WNBA teams opened training camp Sunday, ten days after the draft. The 2017 season marks the 21st for the league, and two decades since the ball first tipped on June 21, 1997.
The defending champion Los Angeles Sparks have 23 players on their tryout roster including Riquna Williams, who didn’t get to suit up last year due to injury; Odyssey Sims, acquired over the winter; veteran Tiffany Jackson-Jones; and several Pac-12 rookies, including draftee Sydney Wiese from Oregon State. The Sparks returning core, Candace Parker, Nneka Ogwumike, Essence Carson and Alana Beard, are still completing overseas play.
The Minnesota Lynx – last year’s runner up for the title – had a spirited practice that featured most of their longtime veterans, as well as several newcomers. Coach Cheryl Reeve said she liked what she saw.
“We talked early on about a lot of intangibles that make us great,” she said. “We shared with them what we are interested in accomplishing. The energy was really good.”
The Dallas Wings, which had three picks in the draft’s first round, began their second year of training camp with an open practice. Fans cheered on the rookies and veterans as they moved through the two-hour session. The Wings face the San Antonio Stars Saturday in the league’s first preseason game, and Dallas coach Fred Williams was keeping that in mind Sunday.

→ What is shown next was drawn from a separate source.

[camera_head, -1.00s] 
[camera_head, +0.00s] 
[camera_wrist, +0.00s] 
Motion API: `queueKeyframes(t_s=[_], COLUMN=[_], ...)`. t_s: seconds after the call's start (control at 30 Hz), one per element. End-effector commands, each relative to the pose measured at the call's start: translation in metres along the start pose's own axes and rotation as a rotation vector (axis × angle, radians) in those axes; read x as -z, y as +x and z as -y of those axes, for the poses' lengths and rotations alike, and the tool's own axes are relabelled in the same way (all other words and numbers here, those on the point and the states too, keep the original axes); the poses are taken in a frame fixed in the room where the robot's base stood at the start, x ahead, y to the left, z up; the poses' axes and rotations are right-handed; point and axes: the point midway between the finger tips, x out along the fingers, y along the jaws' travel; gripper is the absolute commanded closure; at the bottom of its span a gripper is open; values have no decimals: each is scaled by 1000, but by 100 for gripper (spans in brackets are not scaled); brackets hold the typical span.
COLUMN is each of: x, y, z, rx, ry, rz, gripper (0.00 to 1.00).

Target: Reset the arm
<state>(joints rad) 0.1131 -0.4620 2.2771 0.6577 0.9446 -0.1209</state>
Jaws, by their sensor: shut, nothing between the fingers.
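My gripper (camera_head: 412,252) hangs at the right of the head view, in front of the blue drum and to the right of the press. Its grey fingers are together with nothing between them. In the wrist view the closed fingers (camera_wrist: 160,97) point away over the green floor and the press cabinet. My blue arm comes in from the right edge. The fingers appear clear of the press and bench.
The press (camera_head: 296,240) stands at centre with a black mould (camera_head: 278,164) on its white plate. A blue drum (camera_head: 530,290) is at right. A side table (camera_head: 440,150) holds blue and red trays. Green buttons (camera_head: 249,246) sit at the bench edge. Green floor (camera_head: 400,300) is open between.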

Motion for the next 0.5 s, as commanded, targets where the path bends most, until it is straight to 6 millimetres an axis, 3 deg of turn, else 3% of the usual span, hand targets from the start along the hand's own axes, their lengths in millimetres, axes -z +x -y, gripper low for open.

“I think we’ve got a good balance of players,” he said. “My goal this week is to give everyone some minutes to make a good evaluation. The main thing for us is to have that team chemistry and to continue to build on it.”
The Stars featured video of No. 1 draft pick Kelsey Plum and No. 5 pick Nia Coffey on their social media feed. They have 22 on their training camp roster and will have many cuts to make before the first game of the WNBA season May 13.
The Seattle Storm finished their 2016 campaign with a winning streak and a playoff appearance, and they began this season with all but two players in camp. That included back-to-back rookie of the year duo Jewell Loyd and Breanna Stewart, who accounted for almost 48 percent of team scoring and 41 percent of the rebounding last year. Stewart said the team is thrilled to be back.
“Last year it seemed like we were just thrown into things and getting used to each other,” she said. “And now this year, we couldn’t wait to be back and playing with each other knowing what we did last year and how we’re going to improve so much this year.”
The only downer for Seattle was not having point guard Sue Bird on the court. The 16-year-veteran had a knee procedure done earlier this month and is still rehabilitating.
The first training camp to open was Indiana’s, which began first thing in the morning. The teams that didn’t have an inaugural run Sunday were the Phoenix Mercury, the Connecticut Sun and the Washington Mystics. They each begin camp Monday.